::: EXTRACTED ENTRIES :::

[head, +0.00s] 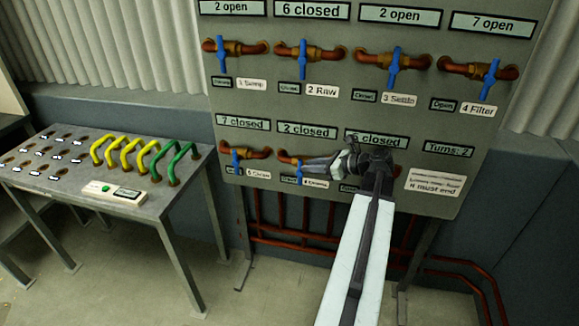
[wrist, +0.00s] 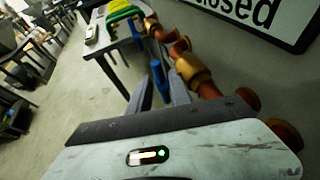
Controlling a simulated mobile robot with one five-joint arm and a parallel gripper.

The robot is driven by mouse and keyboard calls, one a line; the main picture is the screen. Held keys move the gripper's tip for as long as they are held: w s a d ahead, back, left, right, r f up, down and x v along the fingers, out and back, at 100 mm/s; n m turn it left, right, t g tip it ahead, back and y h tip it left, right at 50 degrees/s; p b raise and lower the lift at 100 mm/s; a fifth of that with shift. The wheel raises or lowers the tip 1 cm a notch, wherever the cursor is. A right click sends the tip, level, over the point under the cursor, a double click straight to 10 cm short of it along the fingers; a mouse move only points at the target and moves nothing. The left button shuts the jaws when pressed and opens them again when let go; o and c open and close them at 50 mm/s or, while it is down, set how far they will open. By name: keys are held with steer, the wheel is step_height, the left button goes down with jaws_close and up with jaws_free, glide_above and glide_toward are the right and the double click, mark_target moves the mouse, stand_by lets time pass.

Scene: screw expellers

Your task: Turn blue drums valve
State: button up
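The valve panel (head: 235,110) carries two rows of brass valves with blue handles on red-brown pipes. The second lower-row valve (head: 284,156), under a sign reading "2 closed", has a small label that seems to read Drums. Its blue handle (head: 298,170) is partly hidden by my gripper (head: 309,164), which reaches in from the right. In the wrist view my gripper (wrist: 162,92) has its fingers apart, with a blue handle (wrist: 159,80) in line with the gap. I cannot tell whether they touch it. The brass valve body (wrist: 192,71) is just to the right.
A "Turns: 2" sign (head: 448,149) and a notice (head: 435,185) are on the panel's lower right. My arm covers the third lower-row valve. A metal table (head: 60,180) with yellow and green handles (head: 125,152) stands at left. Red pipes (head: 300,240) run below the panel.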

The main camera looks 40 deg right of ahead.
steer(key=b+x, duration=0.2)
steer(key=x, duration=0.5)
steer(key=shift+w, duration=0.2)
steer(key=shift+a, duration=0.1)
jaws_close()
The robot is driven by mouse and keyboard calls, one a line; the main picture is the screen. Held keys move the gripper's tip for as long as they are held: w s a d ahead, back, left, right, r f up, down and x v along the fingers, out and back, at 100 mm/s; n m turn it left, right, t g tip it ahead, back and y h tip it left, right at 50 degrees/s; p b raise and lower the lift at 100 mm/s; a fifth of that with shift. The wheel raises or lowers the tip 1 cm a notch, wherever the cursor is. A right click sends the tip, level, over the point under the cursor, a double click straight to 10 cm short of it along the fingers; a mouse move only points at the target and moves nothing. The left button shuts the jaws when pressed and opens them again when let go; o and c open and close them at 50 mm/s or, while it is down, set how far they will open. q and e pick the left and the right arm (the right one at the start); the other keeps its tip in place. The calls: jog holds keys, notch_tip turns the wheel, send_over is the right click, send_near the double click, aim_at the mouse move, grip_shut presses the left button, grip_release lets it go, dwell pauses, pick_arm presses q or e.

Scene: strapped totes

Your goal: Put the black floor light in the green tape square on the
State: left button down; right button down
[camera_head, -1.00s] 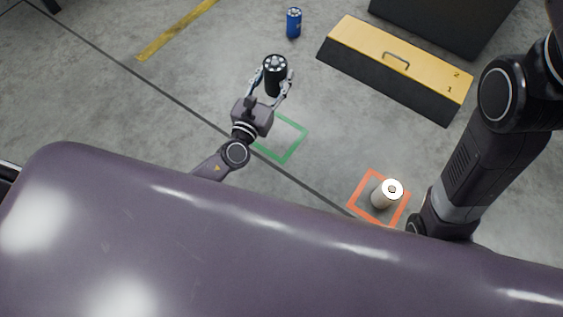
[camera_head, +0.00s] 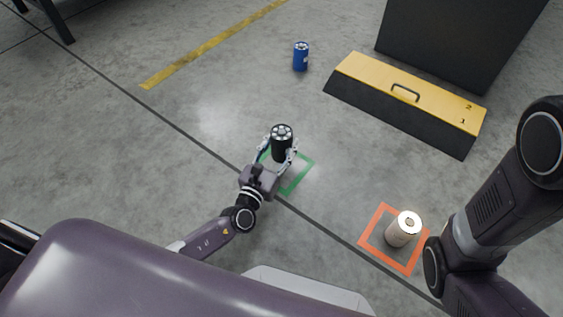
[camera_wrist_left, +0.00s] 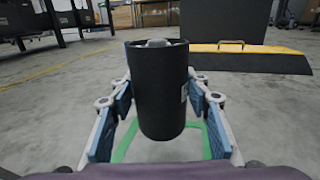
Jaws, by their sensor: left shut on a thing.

:::
::: EXTRACTED ENTRIES :::

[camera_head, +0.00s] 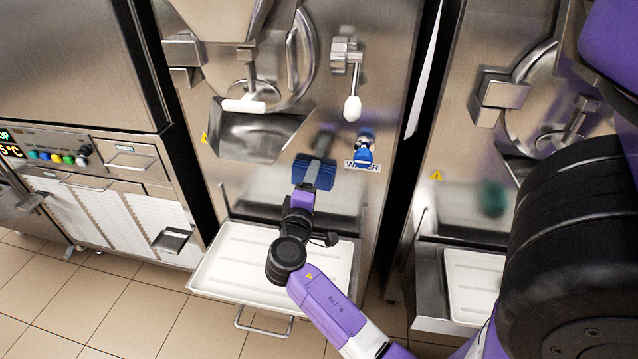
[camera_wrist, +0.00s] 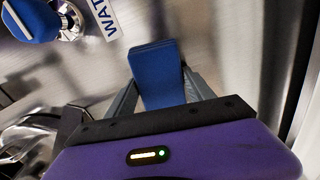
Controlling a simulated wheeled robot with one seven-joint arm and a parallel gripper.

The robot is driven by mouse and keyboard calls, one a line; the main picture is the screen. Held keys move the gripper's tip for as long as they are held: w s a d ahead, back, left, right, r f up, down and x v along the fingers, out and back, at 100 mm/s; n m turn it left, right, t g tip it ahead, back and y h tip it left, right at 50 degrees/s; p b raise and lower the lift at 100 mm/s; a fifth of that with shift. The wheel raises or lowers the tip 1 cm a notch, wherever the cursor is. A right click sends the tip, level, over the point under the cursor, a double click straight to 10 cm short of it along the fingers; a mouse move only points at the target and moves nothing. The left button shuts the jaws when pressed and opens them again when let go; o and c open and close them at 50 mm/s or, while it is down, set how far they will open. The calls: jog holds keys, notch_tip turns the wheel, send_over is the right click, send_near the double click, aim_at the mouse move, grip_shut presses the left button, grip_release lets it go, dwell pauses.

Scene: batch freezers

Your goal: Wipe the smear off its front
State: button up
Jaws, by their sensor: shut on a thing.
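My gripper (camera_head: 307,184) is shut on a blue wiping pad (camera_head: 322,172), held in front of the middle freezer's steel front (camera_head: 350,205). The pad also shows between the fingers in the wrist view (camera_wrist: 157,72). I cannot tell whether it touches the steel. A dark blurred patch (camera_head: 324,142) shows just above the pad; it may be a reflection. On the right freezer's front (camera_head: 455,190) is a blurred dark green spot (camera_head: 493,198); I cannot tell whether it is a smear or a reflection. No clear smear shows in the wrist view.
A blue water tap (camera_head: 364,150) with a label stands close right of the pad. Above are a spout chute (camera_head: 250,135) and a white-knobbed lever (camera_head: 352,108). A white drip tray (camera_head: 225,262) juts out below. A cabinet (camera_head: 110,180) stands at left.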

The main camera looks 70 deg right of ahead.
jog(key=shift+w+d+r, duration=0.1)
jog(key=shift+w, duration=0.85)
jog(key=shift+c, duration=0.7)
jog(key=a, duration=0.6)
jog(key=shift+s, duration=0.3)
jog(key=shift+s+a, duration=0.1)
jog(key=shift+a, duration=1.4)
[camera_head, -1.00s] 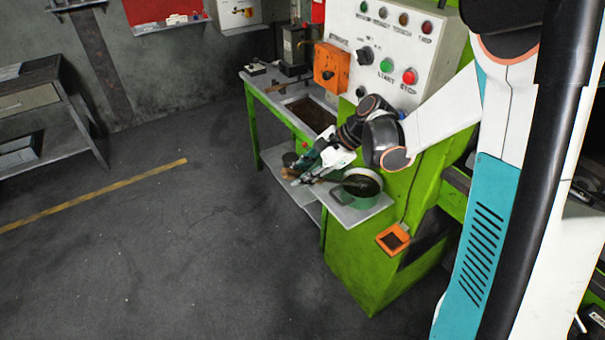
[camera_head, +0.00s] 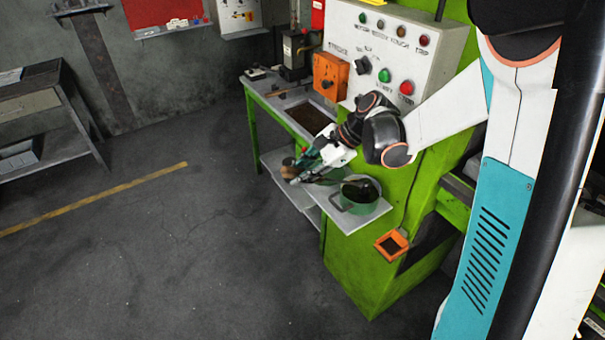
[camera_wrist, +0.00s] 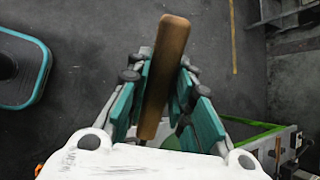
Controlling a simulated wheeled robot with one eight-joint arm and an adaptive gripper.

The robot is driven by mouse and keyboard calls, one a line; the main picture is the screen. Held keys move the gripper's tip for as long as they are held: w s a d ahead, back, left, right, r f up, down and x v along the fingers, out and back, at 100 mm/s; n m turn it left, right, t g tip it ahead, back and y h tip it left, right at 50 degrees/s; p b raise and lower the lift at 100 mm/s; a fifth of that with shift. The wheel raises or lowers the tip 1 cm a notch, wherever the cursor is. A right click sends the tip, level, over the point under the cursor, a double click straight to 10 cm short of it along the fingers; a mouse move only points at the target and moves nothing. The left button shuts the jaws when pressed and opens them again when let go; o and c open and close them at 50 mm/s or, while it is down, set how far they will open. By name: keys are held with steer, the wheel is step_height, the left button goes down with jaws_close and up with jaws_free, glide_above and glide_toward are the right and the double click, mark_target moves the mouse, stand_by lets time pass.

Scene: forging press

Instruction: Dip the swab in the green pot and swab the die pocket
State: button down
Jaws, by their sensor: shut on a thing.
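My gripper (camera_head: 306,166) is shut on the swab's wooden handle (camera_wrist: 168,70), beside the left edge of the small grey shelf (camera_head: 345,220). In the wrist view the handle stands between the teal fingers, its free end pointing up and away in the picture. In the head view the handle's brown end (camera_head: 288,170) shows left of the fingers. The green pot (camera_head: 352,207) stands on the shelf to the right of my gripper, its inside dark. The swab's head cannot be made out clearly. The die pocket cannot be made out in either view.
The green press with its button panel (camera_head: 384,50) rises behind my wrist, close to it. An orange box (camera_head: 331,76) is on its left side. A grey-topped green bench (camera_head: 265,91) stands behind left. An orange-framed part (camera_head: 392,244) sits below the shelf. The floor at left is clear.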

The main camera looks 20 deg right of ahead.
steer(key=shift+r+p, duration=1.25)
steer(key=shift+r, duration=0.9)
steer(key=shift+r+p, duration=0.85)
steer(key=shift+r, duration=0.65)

:::
::: EXTRACTED ENTRIES :::

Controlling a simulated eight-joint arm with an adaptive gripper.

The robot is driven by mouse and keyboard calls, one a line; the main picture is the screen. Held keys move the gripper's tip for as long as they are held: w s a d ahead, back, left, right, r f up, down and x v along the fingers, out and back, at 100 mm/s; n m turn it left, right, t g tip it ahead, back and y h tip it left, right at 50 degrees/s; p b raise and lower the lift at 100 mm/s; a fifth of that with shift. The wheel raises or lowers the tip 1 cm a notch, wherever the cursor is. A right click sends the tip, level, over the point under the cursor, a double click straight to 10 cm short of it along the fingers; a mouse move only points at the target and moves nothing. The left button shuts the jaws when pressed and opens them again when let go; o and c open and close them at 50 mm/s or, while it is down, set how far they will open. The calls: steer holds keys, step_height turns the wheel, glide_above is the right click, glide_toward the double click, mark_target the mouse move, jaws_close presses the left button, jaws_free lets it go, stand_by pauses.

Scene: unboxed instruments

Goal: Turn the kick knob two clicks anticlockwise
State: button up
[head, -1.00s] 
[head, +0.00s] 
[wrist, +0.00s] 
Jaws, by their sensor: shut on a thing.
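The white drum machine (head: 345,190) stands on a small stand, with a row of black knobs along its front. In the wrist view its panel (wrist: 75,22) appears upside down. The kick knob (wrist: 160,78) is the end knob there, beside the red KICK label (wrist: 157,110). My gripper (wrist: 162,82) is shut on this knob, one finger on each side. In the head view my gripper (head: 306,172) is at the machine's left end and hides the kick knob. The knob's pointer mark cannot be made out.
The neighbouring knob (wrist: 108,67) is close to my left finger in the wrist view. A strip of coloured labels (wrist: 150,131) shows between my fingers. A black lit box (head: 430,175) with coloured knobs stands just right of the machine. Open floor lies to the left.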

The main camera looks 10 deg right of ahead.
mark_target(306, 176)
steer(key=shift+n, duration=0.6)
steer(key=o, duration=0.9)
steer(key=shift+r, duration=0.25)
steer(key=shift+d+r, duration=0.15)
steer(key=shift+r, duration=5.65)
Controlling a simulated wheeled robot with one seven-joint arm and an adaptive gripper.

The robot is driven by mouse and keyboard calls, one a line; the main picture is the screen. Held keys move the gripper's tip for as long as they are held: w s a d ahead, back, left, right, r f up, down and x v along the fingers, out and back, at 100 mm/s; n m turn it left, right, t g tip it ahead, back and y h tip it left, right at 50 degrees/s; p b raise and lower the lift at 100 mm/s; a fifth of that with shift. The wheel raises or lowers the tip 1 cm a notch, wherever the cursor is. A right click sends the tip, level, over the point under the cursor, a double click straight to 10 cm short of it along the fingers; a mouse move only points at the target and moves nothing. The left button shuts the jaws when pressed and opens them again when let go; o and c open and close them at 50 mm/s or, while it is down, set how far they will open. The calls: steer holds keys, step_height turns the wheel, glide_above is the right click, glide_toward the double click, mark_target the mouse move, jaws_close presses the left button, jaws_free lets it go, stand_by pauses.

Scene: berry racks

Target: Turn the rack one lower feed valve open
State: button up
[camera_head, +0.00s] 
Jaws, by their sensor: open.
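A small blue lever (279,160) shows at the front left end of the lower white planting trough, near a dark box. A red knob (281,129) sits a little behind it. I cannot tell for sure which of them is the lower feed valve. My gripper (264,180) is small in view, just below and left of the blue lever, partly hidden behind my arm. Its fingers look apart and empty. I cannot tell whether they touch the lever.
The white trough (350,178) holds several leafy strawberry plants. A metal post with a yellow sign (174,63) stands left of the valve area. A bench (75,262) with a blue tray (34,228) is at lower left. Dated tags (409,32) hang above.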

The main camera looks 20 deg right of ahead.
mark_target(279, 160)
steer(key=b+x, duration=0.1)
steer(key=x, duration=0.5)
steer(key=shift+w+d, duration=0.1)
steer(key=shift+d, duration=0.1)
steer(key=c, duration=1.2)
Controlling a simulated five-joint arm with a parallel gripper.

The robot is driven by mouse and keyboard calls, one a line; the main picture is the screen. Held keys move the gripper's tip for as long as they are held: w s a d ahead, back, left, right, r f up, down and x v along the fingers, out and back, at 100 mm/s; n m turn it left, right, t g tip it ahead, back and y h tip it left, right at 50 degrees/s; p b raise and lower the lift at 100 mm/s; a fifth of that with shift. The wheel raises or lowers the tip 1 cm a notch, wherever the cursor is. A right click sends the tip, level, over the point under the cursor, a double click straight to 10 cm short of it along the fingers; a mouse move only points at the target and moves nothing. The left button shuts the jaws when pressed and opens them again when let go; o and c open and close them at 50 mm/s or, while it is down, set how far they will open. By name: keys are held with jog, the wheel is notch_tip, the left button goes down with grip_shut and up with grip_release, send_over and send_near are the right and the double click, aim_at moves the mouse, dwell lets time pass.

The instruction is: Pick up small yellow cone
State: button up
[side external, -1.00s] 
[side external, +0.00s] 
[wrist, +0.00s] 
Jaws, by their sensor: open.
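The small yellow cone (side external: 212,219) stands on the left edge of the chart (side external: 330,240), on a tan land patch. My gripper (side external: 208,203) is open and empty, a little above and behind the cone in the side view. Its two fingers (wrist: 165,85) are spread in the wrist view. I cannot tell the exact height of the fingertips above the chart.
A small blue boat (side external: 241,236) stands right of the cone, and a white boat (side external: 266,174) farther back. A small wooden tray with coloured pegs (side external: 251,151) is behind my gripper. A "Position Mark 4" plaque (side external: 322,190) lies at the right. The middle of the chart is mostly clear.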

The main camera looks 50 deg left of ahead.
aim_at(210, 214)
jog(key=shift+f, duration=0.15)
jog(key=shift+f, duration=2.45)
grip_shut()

:::

Copy out all lines where the word "five" appears.

### OUTPUT OF THE EXERCISE
Controlling a simulated mobile robot with one five-joint arm and a parallel gripper.
Controlling a simulated five-joint arm with a parallel gripper.

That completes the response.